Suppose $z_0=e^{i\theta_0}$ a complexe number as $\theta_0\in ]-\pi,\pi[ \setminus\{0\}$.
For $n\in \mathbb{N}$, we pose $z_{n+1}=\dfrac{|z_n|+z_n}{2}$ and $z_n=r_ne^{i\theta_n}$ with $\left(r_n,\theta_n\right)\in \mathbb{R}^+ \times ]-\pi,\pi]$.
The first question was determine $r_{n+1}$ and $\theta_{n+1}$ using $r_{n}$ and $\theta_{n}$ for all $n\in \mathbb{N}$.

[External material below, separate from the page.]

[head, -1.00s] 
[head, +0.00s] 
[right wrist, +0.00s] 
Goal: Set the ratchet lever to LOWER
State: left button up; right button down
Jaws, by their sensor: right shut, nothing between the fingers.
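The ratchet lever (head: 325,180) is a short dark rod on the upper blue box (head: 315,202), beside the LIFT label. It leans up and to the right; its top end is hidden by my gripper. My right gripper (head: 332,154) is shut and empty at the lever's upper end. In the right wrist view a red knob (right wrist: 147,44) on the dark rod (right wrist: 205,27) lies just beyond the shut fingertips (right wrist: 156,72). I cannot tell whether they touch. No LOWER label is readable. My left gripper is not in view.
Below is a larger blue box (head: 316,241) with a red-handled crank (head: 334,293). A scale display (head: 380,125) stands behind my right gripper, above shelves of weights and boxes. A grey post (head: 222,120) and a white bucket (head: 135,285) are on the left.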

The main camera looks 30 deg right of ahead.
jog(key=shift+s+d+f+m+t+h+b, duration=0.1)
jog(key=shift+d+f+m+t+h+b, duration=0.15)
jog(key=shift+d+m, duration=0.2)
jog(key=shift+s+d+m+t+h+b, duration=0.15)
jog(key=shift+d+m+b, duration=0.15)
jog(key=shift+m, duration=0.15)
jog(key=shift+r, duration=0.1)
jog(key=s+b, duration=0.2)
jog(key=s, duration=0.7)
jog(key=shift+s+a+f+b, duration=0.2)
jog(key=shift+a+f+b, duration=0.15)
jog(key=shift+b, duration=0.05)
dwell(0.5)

And I found that $r_{n+1} = r_n\cos\left(\dfrac{\theta_n}{2}\right)$ and $\theta_{n+1}=\dfrac{\theta_n}{2}$.
but I need to conclude that
$$\forall n\in\mathbb{N}^*, > r_n=\Pi_{k=1}^n\cos\left(\dfrac{\theta_0}{2^k}\right)$$
The second problem is:
We put $n\in\mathbb{N} y_n=\operatorname{Im}\left(z_n\right)$.
and I need to calculate
$y_{n+1}$ using $y_n$.
Then to conclude that
$$\forall n\in \mathbb{N}^*, > \Pi_{k=1}^n\cos\left(\dfrac{\theta_0}{2^k}\right)=\dfrac{\sin\theta_0}{2^n\sin\dfrac{\theta_0}{2^n}}$$
For the last equality:
Multiply and divide $\Pi_{k=1}^n\cos\dfrac{\theta_0}{2^k}\;$ by $\sin\dfrac{\theta_0}{2^k}$ and use the trigonometric identity $$\sin{2\varphi}=2\sin{\varphi}\cos{\varphi}.$$